→ WHAT YOU WILL DO
Set down the data below from its first line to the line holding "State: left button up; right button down", inclusive; omit all pictures.

→ GIVEN MATERIAL

* * * *

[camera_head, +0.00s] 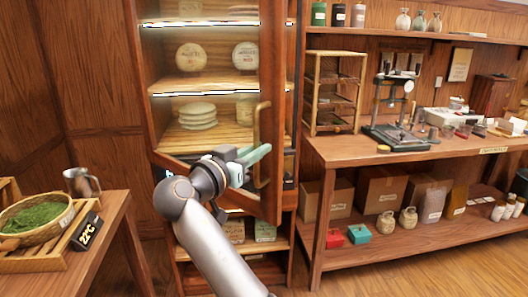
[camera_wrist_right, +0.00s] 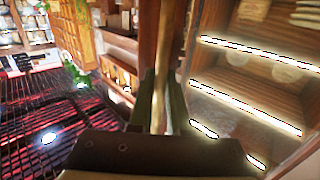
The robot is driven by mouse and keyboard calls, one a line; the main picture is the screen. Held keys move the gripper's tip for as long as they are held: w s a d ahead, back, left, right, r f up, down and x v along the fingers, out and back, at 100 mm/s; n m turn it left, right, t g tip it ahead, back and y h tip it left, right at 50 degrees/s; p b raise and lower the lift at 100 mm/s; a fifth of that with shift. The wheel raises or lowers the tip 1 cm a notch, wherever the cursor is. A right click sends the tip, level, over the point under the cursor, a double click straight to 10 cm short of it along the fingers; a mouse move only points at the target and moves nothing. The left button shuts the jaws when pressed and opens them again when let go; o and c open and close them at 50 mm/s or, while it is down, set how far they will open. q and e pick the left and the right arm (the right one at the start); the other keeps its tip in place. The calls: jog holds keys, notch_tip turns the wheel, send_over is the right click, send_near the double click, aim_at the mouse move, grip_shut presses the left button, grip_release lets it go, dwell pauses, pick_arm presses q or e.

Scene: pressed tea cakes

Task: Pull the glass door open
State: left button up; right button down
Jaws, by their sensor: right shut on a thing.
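The glass door (camera_head: 272,60) of the wooden cabinet stands ajar. It is hinged at the left, and its right edge is swung out toward me, with a strip of lit shelf showing past it. Its upright tan bar handle (camera_head: 263,125) is on the right stile. My right gripper (camera_head: 259,156) is shut on the handle's lower part. In the right wrist view the handle (camera_wrist_right: 160,95) runs between the fingers (camera_wrist_right: 160,110). My left gripper is not in view.
Wrapped tea cakes (camera_head: 190,57) and stacked cakes (camera_head: 197,115) sit on the cabinet shelves. A side table (camera_head: 110,240) with a basket of green leaves (camera_head: 35,215) and a metal jug (camera_head: 82,183) stands at the left. A workbench (camera_head: 400,150) is close at the right.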

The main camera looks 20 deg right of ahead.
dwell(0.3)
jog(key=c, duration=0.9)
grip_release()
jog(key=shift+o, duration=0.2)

* * * *

→ TASK OUTPUT
[camera_head, +0.00s] 
[camera_wrist_right, +0.00s] 
The robot is driven by mouse and keyboard calls, one a line; the main picture is the screen. Held keys move the gripper's tip for as long as they are held: w s a d ahead, back, left, right, r f up, down and x v along the fingers, out and back, at 100 mm/s; n m turn it left, right, t g tip it ahead, back and y h tip it left, right at 50 degrees/s; p b raise and lower the lift at 100 mm/s; a fifth of that with shift. The wheel raises or lowers the tip 1 cm a notch, wherever the cursor is. A right click sends the tip, level, over the point under the cursor, a double click straight to 10 cm short of it along the fingers; a mouse move only points at the target and moves nothing. The left button shuts the jaws when pressed and opens them again when let go; o and c open and close them at 50 mm/s or, while it is down, set how far they will open. q and e pick the left and the right arm (the right one at the start); the other keeps its tip in place. The calls: jog holds keys, notch_tip turns the wheel, send_over is the right click, send_near the double click, aim_at the mouse move, grip_shut presses the left button, grip_release lets it go, dwell pauses, pick_arm presses q or e.

Scene: pressed tea cakes

Task: Pull the glass door open
State: left button up; right button down

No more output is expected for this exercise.